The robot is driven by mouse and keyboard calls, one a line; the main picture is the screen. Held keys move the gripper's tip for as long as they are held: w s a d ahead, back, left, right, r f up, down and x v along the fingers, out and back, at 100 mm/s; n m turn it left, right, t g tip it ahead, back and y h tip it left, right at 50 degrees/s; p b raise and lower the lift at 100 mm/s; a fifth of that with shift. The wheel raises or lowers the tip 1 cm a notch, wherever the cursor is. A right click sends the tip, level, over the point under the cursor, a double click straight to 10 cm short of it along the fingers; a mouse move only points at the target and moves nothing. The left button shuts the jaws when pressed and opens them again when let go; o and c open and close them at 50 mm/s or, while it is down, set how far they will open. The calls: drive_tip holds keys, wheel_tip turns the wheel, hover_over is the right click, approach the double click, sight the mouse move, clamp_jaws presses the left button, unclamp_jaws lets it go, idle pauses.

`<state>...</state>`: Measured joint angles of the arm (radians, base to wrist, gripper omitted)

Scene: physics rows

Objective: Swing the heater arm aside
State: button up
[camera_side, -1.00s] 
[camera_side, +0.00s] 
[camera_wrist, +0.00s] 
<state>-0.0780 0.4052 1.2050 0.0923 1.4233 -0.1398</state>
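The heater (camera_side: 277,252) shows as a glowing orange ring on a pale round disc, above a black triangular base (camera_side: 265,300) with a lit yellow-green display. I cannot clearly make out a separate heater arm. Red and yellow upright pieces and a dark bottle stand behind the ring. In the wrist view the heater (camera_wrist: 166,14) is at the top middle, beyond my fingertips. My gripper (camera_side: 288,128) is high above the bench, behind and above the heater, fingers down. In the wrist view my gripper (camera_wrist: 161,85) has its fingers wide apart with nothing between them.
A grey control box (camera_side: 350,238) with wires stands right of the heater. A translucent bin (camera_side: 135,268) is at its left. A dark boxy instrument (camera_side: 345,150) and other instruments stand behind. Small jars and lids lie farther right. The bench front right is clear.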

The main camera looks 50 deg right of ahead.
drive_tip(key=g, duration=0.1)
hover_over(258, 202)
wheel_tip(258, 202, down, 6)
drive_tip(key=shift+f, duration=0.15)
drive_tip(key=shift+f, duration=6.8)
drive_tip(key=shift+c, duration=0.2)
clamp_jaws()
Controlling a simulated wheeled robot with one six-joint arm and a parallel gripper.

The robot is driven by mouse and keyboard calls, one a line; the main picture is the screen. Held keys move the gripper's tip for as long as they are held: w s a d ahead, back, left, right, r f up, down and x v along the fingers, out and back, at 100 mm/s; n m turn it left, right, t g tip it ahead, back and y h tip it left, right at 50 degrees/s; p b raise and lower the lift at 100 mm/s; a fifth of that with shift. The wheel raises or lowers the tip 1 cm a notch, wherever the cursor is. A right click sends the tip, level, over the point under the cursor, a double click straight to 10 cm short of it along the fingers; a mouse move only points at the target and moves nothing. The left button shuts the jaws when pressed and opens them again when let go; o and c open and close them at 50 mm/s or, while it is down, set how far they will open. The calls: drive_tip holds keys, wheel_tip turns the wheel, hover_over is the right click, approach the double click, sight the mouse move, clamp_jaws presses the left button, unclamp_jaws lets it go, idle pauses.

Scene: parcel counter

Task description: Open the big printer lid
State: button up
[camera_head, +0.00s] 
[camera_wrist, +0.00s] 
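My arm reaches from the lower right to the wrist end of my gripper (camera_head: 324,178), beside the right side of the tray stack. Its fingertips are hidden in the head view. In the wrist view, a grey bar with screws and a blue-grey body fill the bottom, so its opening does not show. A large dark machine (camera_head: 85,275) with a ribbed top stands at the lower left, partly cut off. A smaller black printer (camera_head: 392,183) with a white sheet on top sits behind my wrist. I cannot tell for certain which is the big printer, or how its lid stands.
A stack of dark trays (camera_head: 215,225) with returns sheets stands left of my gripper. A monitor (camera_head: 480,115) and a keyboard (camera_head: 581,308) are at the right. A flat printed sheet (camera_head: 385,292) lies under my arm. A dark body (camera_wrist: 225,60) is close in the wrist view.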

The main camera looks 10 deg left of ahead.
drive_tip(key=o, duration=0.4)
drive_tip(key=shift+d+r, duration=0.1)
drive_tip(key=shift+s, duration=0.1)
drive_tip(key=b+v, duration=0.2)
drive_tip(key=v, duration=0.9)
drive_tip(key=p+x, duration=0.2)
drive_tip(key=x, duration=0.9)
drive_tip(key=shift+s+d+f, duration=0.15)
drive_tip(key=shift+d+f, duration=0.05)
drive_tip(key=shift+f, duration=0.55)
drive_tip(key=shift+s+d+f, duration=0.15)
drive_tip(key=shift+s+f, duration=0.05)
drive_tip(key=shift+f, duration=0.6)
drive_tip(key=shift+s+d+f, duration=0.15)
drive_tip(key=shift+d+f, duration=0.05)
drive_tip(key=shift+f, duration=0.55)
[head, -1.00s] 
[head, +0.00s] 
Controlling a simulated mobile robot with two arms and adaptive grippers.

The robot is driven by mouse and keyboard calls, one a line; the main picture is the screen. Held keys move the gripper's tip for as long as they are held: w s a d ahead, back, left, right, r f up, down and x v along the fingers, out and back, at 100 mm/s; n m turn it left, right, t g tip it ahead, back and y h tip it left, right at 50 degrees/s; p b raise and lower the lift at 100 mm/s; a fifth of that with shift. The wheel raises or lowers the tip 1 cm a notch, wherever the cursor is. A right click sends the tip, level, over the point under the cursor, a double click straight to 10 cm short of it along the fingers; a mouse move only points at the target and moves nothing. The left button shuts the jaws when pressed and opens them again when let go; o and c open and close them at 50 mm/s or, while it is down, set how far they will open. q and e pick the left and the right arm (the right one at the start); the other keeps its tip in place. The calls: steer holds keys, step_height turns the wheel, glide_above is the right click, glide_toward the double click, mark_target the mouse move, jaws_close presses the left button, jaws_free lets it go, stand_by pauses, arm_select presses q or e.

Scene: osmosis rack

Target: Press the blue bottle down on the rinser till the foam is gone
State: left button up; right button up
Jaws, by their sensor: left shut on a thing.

# REQUIRED WORK
Look back at the entries above and repeat, unchanged, every line from the line holding "Scene: physics rows" through the line holding "Controlling a simulated wheeled".

# THE RESPONSE
Scene: physics rows

Objective: Swing the heater arm aside
State: button up
[camera_side, -1.00s] 
[camera_side, +0.00s] 
[camera_wrist, +0.00s] 
<state>-0.0780 0.4052 1.2050 0.0923 1.4233 -0.1398</state>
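The heater (camera_side: 277,252) shows as a glowing orange ring on a pale round disc, above a black triangular base (camera_side: 265,300) with a lit yellow-green display. I cannot clearly make out a separate heater arm. Red and yellow upright pieces and a dark bottle stand behind the ring. In the wrist view the heater (camera_wrist: 166,14) is at the top middle, beyond my fingertips. My gripper (camera_side: 288,128) is high above the bench, behind and above the heater, fingers down. In the wrist view my gripper (camera_wrist: 161,85) has its fingers wide apart with nothing between them.
A grey control box (camera_side: 350,238) with wires stands right of the heater. A translucent bin (camera_side: 135,268) is at its left. A dark boxy instrument (camera_side: 345,150) and other instruments stand behind. Small jars and lids lie farther right. The bench front right is clear.

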The main camera looks 50 deg right of ahead.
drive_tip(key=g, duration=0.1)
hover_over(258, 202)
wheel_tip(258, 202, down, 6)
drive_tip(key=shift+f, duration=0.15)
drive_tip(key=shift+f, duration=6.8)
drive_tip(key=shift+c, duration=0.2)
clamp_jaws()
Controlling a simulated wheeled robot with one six-joint arm and a parallel gripper.

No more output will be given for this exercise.